## START THE RECORDS

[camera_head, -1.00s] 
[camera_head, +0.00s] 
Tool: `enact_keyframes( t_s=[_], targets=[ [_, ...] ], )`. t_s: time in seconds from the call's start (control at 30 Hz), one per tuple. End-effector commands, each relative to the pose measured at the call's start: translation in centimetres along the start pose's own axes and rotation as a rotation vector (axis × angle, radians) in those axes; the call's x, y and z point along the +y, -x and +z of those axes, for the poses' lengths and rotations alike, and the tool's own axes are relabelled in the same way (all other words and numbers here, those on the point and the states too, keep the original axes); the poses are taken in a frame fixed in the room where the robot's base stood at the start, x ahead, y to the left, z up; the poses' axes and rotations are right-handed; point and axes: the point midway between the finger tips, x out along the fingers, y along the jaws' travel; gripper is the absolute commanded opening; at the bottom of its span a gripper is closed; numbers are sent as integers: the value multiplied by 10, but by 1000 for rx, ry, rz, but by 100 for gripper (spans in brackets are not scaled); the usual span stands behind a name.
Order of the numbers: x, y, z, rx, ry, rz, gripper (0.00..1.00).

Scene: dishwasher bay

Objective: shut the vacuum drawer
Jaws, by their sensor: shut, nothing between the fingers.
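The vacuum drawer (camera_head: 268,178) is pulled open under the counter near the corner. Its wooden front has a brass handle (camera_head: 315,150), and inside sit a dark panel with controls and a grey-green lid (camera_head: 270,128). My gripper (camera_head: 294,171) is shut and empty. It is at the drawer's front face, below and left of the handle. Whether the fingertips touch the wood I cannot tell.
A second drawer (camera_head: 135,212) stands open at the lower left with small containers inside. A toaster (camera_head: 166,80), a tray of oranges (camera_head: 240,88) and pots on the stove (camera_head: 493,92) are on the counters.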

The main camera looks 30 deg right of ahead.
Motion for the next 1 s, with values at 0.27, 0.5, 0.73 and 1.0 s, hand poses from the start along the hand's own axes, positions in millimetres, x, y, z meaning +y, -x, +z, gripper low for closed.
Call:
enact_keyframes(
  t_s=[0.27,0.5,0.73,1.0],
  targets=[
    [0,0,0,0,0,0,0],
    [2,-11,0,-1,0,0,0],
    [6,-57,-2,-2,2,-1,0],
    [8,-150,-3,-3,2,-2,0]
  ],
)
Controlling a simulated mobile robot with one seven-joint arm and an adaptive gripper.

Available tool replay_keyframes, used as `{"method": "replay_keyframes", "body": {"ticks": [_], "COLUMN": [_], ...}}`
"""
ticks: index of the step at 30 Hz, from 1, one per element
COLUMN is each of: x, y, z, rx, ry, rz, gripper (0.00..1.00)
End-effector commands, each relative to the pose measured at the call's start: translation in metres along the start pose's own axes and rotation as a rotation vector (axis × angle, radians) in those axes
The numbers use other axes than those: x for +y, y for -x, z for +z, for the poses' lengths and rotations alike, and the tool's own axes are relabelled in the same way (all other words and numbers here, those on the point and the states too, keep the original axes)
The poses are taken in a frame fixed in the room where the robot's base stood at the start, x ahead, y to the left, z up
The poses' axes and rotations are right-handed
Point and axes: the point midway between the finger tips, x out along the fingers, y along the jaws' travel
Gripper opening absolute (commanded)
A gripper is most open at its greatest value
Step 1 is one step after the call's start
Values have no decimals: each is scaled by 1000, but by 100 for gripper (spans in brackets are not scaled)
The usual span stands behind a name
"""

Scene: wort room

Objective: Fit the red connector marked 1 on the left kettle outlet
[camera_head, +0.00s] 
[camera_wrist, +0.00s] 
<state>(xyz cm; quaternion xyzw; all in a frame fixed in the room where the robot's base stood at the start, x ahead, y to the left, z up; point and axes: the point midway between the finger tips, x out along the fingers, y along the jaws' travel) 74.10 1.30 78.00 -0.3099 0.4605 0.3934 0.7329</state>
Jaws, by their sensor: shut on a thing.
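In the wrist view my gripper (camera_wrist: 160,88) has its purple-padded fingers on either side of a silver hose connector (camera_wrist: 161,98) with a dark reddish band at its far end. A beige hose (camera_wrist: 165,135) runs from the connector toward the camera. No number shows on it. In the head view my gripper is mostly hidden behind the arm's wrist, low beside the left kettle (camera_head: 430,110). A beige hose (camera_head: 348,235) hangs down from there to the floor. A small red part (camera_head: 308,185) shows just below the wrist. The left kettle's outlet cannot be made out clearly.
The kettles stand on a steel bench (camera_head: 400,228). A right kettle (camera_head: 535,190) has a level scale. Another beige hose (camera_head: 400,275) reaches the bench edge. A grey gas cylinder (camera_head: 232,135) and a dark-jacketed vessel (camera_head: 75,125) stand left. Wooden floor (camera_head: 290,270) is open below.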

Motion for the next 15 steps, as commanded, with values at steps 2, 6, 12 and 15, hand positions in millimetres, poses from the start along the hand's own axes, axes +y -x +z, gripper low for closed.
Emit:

## END THE RECORDS

Of the lines in the material, how many contain the word "Objective"? Reply with the number and nothing else.

● THE REPLY: 2